Enterprise Router

Mummy

Regular
Hello all,

i was wondering if any of you know a router that can handle huge amount of connections, our company can't just buy one and test it (small reality) and give it back if it sucks, so maybe some of you can direct me to a router you have in your Enterprise (like 60+ ppl) that you are sure it works fine ?

Common "house" routers can't handle such workloads, NAT table gets full quick and some machines won't go over net very soon. Thanks
 
Last edited by a moderator:
Well, an "enterprise router" for our organization would be something along the lines of hundreds of thousands of clients behind it, so I can't directly recommend a router that we use in our business that would be applicable to you. Example: two of their 7000-series is what we use in our datacenter, but somehow I don't think you need 10Gbit fiber wire-speed routing with multi-hundred-gigabit backplanes. ;)

However, there's a reason that Cisco is the only networking equipment provider for us. Look into their 1800 or maybe 2800 series depending on the bandwidth you have available.

Now of course, this isn't going to have fifty ports to plug all your stuff in -- this is a true router so it only has like a scant few inputs (based on what your internet connection is) and a scant few outputs (based on how many internal network segments you need). Once your data has gone through the router, you'll need a seperate switch to plug all your clients into.
 
What features do you need?
Firewall?
Stateful packet inspection?
AV?
Web Filtering?
VPN? (and if so, what type)
 
What features do you need?
Firewall?
Stateful packet inspection?
AV?
Web Filtering?
VPN? (and if so, what type)
Good questions, and keep in mind that even my enterprise doesn't do most of the things on this list with our Cisco router equipment.

Our firewall is a huge multi-tier DMZ wth it's own Cisco 6000-class core switch, 6000-class core router, probably six dozen servers, it's own 2TB fiberchannel SAN and probably another two dozen appliances.

Packet inspection is technically a router function, but most of our packet "sniffing" capabilities are handled through our core switches. Any traffic that warrants that kind of scrutiny in our environment will pass at least once through one of our huge 6000 or 8000-class core switches.

AV is handled at multiple points by multiple top-tier providers via multiple high-capacity server and at least two appliances, and really isn't something a router would do.

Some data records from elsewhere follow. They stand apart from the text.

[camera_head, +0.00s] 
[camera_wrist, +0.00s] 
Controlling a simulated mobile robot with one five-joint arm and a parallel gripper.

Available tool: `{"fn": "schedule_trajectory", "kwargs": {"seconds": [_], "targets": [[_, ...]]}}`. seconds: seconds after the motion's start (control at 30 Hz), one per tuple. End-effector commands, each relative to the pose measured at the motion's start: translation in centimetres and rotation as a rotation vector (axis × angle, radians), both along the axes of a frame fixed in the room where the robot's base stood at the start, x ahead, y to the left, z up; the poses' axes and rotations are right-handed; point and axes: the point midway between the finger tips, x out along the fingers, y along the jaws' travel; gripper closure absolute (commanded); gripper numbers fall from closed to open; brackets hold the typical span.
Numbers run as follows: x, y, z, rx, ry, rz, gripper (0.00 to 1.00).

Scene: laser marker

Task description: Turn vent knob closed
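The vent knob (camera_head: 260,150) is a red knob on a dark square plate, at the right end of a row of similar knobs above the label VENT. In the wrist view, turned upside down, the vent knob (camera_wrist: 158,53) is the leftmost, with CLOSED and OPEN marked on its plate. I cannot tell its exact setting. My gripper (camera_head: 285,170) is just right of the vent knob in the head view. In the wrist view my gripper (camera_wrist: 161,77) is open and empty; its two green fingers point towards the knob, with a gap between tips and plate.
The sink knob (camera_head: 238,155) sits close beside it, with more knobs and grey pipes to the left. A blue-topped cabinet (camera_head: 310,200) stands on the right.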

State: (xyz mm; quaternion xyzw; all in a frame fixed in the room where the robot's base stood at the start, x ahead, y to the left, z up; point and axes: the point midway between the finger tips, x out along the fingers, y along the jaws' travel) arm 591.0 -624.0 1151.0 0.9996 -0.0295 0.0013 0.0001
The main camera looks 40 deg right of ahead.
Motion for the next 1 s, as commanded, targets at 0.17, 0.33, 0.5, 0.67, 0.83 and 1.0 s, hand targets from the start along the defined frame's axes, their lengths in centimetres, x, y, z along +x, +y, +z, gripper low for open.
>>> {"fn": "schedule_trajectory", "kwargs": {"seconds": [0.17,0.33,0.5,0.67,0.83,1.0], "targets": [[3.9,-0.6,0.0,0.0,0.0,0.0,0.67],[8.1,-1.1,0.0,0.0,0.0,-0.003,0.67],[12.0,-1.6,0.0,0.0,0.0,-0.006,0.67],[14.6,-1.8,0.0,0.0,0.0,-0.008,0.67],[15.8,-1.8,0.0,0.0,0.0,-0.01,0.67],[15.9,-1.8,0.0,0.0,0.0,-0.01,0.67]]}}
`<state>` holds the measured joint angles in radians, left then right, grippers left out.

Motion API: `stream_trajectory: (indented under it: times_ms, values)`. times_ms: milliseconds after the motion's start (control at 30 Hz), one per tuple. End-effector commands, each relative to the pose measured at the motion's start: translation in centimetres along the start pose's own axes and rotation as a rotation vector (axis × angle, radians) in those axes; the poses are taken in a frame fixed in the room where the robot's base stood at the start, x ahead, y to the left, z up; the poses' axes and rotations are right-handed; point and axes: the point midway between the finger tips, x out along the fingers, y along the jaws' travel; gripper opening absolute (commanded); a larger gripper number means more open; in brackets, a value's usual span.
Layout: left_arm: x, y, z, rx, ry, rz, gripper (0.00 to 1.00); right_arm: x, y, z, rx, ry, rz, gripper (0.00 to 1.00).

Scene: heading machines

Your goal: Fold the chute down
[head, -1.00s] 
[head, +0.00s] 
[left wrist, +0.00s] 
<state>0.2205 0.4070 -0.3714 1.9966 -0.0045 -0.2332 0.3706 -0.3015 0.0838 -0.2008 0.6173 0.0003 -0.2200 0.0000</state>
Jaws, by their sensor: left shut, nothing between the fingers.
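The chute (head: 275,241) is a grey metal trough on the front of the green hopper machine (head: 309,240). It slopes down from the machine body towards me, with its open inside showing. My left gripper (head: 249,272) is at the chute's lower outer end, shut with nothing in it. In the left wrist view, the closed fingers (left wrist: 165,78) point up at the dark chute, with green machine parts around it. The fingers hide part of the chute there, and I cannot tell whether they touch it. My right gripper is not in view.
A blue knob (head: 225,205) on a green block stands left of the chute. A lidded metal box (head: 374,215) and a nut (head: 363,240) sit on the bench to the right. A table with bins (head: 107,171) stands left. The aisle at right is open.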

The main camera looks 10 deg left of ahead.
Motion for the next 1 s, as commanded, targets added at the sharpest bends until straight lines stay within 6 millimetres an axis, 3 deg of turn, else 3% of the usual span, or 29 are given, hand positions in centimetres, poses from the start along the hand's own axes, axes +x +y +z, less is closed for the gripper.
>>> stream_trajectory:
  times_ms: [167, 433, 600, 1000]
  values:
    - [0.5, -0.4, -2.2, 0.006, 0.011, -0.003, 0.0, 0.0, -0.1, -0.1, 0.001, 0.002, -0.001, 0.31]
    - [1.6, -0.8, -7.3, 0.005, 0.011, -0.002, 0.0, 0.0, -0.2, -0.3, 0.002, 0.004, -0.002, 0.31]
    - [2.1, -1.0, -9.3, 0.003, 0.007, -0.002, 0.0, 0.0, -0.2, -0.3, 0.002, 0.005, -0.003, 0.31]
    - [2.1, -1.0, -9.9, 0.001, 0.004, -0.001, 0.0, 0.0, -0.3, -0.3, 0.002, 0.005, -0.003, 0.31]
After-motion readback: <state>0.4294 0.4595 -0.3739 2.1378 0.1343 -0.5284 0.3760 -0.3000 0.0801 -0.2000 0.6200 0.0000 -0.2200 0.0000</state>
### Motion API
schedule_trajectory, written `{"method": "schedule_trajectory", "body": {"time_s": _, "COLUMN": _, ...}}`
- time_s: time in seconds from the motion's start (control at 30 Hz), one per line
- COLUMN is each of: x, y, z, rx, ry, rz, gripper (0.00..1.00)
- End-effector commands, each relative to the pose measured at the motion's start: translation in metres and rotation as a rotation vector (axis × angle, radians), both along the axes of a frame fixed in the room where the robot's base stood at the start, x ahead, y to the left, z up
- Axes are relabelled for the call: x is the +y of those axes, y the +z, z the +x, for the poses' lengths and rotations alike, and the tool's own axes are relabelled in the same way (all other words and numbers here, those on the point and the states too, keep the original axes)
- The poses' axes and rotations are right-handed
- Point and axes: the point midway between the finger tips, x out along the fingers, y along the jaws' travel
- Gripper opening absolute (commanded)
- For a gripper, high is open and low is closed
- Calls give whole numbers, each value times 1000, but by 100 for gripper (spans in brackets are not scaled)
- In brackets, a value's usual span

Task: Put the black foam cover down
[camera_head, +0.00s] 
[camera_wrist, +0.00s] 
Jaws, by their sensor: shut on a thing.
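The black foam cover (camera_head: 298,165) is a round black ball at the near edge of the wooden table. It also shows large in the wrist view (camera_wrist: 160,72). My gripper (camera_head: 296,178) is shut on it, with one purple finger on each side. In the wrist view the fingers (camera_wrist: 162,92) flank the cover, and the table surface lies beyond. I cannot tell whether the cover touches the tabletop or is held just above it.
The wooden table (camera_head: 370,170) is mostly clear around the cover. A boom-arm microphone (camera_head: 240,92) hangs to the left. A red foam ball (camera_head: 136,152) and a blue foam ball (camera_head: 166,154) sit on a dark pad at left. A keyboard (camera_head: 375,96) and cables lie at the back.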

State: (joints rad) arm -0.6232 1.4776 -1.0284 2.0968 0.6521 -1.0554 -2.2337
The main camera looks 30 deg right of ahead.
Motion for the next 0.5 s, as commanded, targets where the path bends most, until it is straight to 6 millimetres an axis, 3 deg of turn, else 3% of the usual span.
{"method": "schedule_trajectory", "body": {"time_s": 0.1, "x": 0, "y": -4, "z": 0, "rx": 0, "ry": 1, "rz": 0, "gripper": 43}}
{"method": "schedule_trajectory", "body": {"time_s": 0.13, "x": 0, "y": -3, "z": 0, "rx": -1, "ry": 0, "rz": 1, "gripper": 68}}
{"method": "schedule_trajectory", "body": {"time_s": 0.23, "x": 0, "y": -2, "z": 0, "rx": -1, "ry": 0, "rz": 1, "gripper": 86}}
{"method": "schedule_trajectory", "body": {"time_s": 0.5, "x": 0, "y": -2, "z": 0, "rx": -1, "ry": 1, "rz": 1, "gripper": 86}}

Web filtering is handled by two seperate vendors for keeping people out of certain obviously non-business sites and keeping people out of "blacklisted" sites for known phishing / trojans / etc. We also use an internet acceleration appliance for caching data. This is also not something that most routers should be expected to do IMO...

VPN endpoint routers are a specialty class, and while you can buy a router that "does it all", a business of your size (ie not that big) will probably use a server as the tunnel endpoint. We use several big Cisco VPN concentrator appliances in a redundant loop.
 
On my network for 120ish PCs and 150ish employees including remote and satellite office, we use a Cisco 2650 and PIX for external routing, and a 1700 for internal routing, linked to 6 3550 switches. I love Cisco gear, very robust, reliable and fast equipment.

edit: afaik the PIX are being replaced by a new line of firewalls by Cisco.
 
Cisco's stuff is great (albeit harder to configure for most folks) but overkill for sub 100 clients IMHO (although I have a Cisco running my wifi in my manufacturing warehouse).

A good, feature rich, router is the Safe@Office 500. You can get VPN, AV, FW (stateful - it's the CheckPoint FW-1 firmware) and rudimentary filtering for pretty cheap. Very easy to configure too. It's not going to hang with the big boys, but very affordable for a small office.